### GOAL
Collect every line that includes the string "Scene".

── GIVEN INFORMATION

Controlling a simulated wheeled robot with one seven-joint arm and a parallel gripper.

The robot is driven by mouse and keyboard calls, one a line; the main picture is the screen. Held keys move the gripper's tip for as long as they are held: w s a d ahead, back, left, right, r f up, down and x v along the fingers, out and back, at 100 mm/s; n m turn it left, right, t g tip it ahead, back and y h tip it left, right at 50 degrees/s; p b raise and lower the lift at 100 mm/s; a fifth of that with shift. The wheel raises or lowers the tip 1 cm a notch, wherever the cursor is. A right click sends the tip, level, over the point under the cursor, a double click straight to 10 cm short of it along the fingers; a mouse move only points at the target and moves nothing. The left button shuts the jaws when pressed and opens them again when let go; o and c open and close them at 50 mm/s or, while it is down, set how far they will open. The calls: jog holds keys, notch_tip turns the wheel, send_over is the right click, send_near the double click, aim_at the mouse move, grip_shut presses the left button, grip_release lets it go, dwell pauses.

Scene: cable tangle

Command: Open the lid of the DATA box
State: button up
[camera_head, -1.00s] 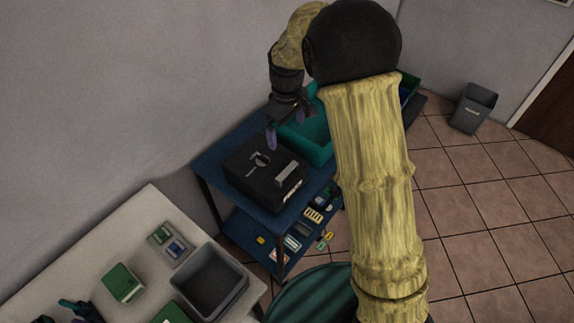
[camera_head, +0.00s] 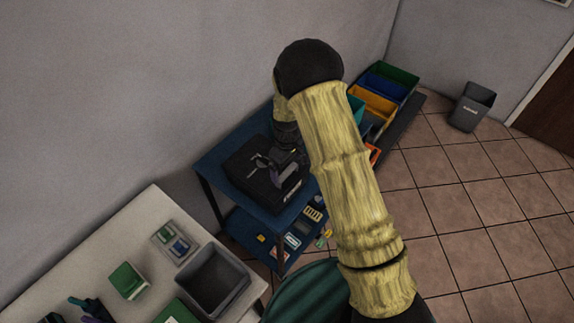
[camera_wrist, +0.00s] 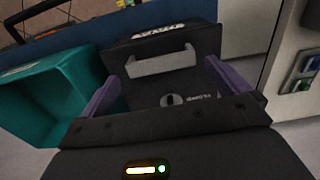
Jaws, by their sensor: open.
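The DATA box (camera_head: 243,177) is a black box on the blue top of a small shelf cart. Its lid looks shut. In the wrist view the box (camera_wrist: 205,39) shows a pale grey handle bar (camera_wrist: 161,63), a round knob or latch (camera_wrist: 171,100) and white lettering, partly cut by the view. My gripper (camera_head: 274,168) is over the box. Its purple fingers stand apart in the wrist view (camera_wrist: 166,88), with the box's handle bar beyond and between them. Nothing is held. Whether the fingers touch the box, I cannot tell.
A teal bin (camera_wrist: 40,95) stands beside the box. Coloured bins (camera_head: 388,80) stand farther back. The cart's lower shelf (camera_head: 262,250) holds small items. A white table (camera_head: 75,245) with a grey bin (camera_head: 212,281) is at the lower left. Floor at right is open.

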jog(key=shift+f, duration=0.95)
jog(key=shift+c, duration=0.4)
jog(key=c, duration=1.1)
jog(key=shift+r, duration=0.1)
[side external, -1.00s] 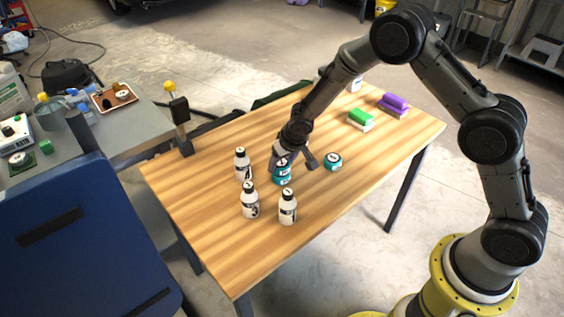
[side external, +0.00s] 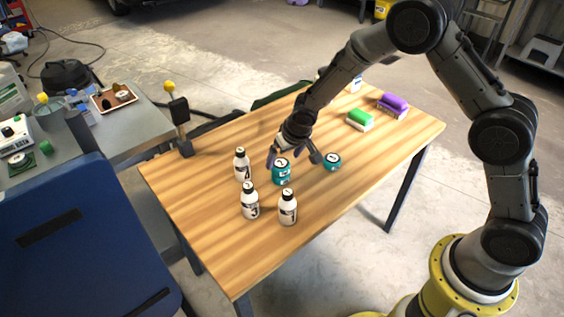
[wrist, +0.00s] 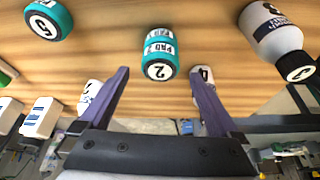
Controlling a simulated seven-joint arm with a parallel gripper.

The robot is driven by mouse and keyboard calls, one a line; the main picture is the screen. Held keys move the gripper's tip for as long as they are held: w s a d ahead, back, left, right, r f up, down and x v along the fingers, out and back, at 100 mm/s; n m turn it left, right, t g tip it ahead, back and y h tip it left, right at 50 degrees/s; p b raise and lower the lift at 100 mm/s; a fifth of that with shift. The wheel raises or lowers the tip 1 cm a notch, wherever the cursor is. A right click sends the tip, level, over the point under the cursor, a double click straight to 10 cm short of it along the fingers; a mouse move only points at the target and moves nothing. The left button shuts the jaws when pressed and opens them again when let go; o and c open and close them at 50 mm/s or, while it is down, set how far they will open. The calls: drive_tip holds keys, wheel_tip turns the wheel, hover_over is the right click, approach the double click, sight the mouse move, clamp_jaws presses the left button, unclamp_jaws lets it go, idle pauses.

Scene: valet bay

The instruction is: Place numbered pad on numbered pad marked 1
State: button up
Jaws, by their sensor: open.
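Two teal pads stand stacked on the wooden table (side external: 215,235). The upper pad (wrist: 158,52) shows a 2 on its white top. The lower pad (side external: 281,180) sits directly under it, and its top number is hidden. Another teal pad (side external: 332,162), marked 5 in the wrist view (wrist: 48,18), stands apart to the right. My gripper (side external: 294,161) is open and empty just behind and above the stack. In the wrist view its two fingers (wrist: 158,73) are spread wide, with the stack showing between and beyond their tips.
White bottles with black caps stand left of and in front of the stack: one (side external: 242,165), one (side external: 250,202) and one (side external: 288,208). A green-topped block (side external: 360,119) and a purple-topped block (side external: 393,104) lie at the far right. The front right of the table is clear.

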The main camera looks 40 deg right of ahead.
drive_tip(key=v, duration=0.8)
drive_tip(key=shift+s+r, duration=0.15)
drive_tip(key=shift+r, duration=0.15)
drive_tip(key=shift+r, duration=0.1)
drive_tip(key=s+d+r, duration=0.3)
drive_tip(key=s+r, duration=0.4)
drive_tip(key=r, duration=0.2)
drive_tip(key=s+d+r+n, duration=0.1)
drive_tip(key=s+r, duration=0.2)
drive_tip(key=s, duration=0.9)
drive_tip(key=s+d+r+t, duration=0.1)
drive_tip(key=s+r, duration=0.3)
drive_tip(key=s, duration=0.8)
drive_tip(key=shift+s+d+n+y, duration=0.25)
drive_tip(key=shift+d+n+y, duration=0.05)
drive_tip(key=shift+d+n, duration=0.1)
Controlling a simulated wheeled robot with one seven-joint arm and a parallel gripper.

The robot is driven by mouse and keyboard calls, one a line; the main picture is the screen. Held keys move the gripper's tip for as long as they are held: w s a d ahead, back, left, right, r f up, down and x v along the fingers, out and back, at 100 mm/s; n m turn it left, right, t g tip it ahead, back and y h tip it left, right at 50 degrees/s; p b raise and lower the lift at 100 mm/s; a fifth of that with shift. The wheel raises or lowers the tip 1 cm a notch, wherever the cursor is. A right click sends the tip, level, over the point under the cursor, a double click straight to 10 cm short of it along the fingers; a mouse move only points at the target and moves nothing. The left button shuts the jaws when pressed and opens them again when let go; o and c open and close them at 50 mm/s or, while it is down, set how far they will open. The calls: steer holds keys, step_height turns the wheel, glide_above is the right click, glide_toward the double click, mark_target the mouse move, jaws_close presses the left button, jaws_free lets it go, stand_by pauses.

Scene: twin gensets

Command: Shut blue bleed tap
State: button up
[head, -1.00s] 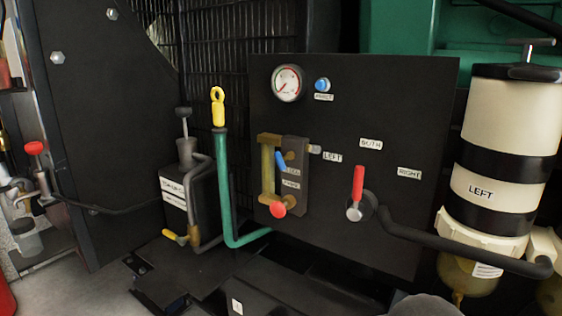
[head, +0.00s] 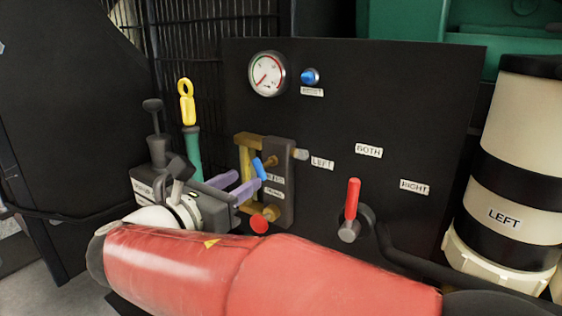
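The blue bleed tap (head: 260,168) is a short blue lever on the brass and dark block of the black panel, tilted with its lower end to the right. A small label sits beside it. My gripper (head: 249,178) reaches in from the left, with two purple fingers spread apart and a gap between them. The tip of the nearer finger appears right at the lower end of the blue lever; I cannot tell if they touch. Nothing shows held between the fingers.
A red knob (head: 259,224) sits just below the tap. A red-handled lever (head: 352,200) stands upright to the right. A gauge (head: 267,74) and blue button (head: 310,77) are above. A yellow-ringed dipstick (head: 187,103) rises behind my gripper. A cream canister (head: 508,135) is at right.

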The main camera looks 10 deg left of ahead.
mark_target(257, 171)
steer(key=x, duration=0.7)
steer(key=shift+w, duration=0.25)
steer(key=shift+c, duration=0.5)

────

### RESPONSE
Scene: cable tangle
Scene: valet bay
Scene: twin gensets

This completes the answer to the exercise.